A América Latina foi palco principal da disputa geopolítica entre os blocos capitalista e comunista — e o Brasil, maior e mais populoso país da região, era alvo da ganância de Estados Unidos, de um lado, e de URSS (apoiada pela China até o rompimento sino-soviético ao longo dos anos 1960).
A divulgação nesta semana dos cerca de 2 mil arquivos não chega a surpreender. Em 2017, eu e o repórter Carlos Rollsing publicamos em GZH uma ampla reportagem que mostrou como a CIA espionou desde Brizola até os escritores também gaúchos Erico Verissimo e Josué Guimarães. Nem uma fábrica de tecidos localizada na Avenida Voluntários da Pátria, em Porto Alegre, suspeita de fomentar atividades comunistas, escapou da vigilância americana. Citado centenas de vezes nos papéis, Brizola era classificado como "ultranacionalista", "extremista de esquerda" e "cunhado de Goulart", em referência ao então presidente João Goulart. Os EUA temiam a eventual ascensão política do gaúcho, sua influência sobre o governo Goulart até a chance de ser eleito presidente, anos depois, em 1989.
Os documentos agora divulgados mostram que Brizola teria recebido a oferta de apoio de Cuba e China, mas teria rejeitado a oferta, temendo melindrar as relações de Brasília com Washington. Mais: se o governador gaúcho tivesse aceitado o apoio poderia ter servido de argumento para os EUA intervirem no Brasil — como, aliás, foi cogitado. O golpe, com apoio americano, foi consolidado em 1964.

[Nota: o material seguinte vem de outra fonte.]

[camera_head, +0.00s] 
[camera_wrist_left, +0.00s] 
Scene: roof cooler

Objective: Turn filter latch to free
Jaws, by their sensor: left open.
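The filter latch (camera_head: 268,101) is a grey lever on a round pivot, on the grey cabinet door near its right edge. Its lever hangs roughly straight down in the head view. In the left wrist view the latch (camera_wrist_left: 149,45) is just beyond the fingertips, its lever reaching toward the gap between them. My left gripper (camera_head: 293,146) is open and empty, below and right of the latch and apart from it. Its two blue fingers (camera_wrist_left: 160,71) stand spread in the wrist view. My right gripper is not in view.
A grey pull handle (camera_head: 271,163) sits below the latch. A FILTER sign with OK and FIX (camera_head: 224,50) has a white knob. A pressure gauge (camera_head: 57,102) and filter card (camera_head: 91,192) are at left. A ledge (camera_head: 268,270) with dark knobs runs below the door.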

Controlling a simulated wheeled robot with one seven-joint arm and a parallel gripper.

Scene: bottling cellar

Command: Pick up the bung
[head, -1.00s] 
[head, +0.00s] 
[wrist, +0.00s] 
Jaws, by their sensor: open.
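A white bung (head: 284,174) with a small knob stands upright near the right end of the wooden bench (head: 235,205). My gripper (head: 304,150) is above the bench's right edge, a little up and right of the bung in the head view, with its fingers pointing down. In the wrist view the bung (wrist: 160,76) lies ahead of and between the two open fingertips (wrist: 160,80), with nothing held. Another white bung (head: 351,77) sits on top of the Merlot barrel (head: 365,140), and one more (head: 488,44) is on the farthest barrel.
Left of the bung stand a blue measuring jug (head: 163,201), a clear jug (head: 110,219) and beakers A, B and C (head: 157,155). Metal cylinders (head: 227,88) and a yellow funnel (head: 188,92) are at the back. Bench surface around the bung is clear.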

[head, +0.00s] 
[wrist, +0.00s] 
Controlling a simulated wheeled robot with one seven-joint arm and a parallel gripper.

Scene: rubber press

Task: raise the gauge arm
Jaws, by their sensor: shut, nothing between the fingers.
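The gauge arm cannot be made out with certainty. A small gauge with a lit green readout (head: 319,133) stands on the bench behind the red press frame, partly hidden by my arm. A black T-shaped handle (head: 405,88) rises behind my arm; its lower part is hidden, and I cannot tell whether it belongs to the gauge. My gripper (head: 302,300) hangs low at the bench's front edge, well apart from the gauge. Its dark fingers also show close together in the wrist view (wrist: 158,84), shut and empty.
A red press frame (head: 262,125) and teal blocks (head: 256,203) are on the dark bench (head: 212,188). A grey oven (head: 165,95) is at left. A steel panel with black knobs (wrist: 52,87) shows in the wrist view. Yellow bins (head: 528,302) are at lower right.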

Chama a atenção na nova leva de documentos como, mesmo em tempos sem internet, as informações corriam rapidamente. Jânio Quadros renunciou em 25 de agosto de 1961. Brizola liderou a Campanha da Legalidade entre aquele dia e 7 de setembro. O arquivo da CIA agora divulgado foi produzido no Rio de Janeiro em 2 de setembro e despachado para Washington no dia 3. As informações, conforme o documento que tem como subtítulo "Oferta de suprimento e homens ao governador do Rio Grande do Sul pelos governos comunistas de China e Cuba, se refere à semana do dia 27 de agosto, no auge de um dos momentos mais tensos da história gaúcha e brasileira.